YOUR GOAL –
Examine the entries and show every line in which the word "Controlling" is found.

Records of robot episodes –

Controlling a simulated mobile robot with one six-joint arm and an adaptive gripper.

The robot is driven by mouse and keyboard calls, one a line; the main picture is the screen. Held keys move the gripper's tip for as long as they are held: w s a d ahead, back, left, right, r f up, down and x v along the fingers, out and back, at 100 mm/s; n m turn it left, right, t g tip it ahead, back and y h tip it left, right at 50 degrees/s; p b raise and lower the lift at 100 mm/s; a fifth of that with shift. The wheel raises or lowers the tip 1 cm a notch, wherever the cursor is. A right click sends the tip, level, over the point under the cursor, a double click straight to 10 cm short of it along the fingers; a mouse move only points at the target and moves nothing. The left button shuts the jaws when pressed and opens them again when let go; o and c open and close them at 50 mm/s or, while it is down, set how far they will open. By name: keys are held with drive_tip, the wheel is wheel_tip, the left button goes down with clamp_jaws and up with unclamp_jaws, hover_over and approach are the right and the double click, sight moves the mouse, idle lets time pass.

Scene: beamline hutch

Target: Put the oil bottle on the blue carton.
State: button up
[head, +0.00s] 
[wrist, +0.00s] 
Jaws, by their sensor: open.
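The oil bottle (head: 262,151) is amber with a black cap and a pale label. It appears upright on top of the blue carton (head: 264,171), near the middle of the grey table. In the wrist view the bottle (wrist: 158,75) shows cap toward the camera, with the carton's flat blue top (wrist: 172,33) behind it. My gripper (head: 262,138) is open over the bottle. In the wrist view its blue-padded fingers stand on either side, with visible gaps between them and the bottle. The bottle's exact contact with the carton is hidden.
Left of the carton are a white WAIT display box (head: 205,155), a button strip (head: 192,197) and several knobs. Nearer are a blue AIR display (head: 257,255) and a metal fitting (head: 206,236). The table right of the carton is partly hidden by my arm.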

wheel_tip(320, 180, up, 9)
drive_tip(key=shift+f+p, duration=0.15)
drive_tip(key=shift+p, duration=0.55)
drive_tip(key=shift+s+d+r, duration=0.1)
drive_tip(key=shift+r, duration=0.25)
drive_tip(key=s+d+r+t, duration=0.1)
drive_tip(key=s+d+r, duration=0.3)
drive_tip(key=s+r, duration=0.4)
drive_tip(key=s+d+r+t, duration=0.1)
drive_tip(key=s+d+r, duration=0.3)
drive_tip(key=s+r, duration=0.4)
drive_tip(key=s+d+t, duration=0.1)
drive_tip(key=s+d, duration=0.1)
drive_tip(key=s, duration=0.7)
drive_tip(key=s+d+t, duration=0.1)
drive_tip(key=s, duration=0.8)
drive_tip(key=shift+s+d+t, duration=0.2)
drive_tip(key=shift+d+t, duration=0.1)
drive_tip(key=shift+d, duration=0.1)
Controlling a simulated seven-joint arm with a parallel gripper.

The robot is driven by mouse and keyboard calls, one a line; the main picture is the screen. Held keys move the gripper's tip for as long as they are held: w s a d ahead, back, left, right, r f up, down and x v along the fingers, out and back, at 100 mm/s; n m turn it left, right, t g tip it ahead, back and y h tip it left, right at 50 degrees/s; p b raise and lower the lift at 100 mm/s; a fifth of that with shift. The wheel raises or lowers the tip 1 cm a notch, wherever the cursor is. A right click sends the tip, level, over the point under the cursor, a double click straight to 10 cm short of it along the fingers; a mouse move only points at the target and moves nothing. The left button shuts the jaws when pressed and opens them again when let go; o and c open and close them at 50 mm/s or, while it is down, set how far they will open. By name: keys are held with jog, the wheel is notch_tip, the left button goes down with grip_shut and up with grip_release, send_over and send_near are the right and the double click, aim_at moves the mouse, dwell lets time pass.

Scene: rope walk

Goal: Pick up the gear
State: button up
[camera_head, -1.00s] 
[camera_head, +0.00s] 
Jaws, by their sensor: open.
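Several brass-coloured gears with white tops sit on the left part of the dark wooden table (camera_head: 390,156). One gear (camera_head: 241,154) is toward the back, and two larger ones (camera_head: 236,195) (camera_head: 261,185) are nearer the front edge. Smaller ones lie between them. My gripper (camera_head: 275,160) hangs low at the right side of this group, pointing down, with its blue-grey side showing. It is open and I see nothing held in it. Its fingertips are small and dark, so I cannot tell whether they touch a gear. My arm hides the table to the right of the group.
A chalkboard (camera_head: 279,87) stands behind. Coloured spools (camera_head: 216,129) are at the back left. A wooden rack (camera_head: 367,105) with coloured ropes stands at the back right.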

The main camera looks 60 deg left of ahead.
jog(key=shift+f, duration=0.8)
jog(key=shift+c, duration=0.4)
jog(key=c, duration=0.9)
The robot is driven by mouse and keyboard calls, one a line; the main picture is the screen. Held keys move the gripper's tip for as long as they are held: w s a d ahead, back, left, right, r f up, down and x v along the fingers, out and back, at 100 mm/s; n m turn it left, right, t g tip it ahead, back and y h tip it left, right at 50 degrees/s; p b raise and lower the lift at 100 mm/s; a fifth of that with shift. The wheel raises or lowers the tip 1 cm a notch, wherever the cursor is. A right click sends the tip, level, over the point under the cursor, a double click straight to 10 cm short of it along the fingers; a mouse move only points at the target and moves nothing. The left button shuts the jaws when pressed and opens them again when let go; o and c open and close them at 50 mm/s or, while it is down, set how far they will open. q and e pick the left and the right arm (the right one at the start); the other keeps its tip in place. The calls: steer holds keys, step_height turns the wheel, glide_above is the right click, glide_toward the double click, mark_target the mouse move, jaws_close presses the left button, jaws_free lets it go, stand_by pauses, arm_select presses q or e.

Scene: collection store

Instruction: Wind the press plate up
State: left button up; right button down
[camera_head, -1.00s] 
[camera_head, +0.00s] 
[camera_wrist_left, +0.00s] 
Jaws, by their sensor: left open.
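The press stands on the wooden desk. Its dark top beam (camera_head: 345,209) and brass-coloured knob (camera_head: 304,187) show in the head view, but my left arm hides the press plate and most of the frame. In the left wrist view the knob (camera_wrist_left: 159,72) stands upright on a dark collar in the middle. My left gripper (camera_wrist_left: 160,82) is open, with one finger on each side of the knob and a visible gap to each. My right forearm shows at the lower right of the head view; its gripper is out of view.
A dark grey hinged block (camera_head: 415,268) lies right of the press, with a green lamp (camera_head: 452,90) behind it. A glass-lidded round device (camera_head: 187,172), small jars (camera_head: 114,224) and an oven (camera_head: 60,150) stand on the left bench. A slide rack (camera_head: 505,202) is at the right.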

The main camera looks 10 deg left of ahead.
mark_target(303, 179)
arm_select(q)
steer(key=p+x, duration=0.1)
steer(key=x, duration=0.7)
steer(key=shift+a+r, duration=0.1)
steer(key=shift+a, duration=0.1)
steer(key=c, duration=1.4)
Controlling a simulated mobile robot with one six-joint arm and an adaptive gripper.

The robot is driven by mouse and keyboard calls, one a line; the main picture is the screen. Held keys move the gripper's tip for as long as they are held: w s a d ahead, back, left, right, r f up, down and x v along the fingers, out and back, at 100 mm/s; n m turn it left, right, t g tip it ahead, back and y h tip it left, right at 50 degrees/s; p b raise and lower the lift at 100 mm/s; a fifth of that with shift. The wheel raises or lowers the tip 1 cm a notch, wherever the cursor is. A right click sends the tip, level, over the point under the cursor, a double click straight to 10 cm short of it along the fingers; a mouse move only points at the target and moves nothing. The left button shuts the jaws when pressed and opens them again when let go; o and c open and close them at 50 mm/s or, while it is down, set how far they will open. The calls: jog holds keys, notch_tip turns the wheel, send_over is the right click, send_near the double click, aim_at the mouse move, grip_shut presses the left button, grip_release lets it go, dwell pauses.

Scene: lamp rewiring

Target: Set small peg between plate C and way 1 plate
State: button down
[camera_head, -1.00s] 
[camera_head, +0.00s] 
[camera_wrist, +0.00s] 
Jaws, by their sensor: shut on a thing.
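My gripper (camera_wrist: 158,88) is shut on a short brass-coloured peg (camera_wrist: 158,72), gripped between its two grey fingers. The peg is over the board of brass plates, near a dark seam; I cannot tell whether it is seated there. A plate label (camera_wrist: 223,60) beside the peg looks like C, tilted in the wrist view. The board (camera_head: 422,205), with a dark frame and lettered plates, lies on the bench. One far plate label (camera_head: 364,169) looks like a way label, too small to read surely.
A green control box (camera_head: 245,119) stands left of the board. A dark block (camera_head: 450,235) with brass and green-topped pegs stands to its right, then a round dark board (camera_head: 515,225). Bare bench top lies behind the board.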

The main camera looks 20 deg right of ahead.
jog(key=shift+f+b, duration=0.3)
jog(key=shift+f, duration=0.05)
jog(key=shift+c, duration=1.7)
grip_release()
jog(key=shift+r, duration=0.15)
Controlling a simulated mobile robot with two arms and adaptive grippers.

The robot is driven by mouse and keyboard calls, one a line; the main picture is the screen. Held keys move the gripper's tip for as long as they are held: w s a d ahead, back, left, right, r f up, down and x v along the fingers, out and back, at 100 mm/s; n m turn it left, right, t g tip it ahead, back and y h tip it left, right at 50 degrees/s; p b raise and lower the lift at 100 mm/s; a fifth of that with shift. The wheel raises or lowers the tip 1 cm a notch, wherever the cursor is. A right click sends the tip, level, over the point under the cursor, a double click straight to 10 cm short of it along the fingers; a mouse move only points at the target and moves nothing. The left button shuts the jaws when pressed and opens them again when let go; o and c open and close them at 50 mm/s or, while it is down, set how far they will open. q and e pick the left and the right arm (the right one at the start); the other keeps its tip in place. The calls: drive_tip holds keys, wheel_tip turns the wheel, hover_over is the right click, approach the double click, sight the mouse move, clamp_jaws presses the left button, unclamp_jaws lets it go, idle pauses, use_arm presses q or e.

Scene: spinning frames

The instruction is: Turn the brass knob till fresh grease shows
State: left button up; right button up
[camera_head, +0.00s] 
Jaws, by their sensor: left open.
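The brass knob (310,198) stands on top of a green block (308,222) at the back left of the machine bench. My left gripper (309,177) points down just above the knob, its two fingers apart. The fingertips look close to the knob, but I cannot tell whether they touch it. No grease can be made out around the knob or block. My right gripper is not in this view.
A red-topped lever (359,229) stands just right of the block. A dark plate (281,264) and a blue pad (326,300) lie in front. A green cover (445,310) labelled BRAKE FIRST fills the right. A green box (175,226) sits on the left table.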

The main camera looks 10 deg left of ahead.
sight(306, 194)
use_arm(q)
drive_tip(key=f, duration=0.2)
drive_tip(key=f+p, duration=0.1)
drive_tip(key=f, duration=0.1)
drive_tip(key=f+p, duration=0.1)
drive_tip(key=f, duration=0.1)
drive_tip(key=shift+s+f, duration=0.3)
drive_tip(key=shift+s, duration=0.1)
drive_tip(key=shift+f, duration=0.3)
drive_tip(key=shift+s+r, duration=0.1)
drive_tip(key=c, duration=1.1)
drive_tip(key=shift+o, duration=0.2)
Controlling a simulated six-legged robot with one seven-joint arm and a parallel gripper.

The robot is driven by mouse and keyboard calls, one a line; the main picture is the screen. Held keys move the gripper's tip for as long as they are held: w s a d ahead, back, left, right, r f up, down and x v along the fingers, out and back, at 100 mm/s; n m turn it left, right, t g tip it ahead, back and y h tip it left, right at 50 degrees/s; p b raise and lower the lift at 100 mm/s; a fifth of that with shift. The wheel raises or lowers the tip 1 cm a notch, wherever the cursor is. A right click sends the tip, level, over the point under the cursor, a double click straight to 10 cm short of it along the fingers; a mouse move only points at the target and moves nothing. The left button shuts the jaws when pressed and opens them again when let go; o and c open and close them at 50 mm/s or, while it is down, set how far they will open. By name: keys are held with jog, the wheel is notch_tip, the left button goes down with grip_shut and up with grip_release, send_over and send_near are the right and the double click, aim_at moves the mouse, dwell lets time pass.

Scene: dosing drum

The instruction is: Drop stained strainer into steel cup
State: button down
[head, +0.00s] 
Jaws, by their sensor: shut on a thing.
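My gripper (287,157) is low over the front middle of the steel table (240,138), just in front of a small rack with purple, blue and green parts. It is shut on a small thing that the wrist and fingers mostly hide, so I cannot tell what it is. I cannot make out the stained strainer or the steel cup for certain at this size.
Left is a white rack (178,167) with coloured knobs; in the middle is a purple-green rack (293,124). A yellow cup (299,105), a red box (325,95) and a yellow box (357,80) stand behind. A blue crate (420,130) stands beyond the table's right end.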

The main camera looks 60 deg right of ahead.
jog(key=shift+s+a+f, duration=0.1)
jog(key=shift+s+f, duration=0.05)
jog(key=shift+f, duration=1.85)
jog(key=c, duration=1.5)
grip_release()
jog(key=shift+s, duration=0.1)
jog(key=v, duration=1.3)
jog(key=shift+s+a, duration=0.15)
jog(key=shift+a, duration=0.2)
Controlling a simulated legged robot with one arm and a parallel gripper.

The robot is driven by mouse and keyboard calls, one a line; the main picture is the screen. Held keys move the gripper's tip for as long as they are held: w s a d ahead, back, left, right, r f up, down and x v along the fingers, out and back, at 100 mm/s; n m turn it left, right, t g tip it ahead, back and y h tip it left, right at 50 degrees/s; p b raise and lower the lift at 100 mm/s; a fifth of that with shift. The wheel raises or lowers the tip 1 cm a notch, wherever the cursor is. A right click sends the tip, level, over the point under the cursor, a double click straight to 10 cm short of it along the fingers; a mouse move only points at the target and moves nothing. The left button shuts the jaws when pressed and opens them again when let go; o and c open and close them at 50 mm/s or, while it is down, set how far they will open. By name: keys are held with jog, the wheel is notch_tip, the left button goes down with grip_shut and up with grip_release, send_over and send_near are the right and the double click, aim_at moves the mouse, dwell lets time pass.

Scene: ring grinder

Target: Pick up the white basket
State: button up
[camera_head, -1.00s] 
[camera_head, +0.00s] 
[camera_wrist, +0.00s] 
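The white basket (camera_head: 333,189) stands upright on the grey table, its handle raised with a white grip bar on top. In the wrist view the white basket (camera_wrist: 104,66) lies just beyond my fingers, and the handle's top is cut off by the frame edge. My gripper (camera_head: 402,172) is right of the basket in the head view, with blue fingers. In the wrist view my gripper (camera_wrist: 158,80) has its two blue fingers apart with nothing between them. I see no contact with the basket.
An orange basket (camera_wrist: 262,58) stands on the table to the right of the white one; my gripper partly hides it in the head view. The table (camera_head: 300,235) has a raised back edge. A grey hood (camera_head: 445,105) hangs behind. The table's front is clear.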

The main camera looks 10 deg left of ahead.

RESULT OF THE EXERCISE –
Controlling a simulated mobile robot with one six-joint arm and an adaptive gripper.
Controlling a simulated seven-joint arm with a parallel gripper.
Controlling a simulated mobile robot with one six-joint arm and an adaptive gripper.
Controlling a simulated mobile robot with two arms and adaptive grippers.
Controlling a simulated six-legged robot with one seven-joint arm and a parallel gripper.
Controlling a simulated legged robot with one arm and a parallel gripper.

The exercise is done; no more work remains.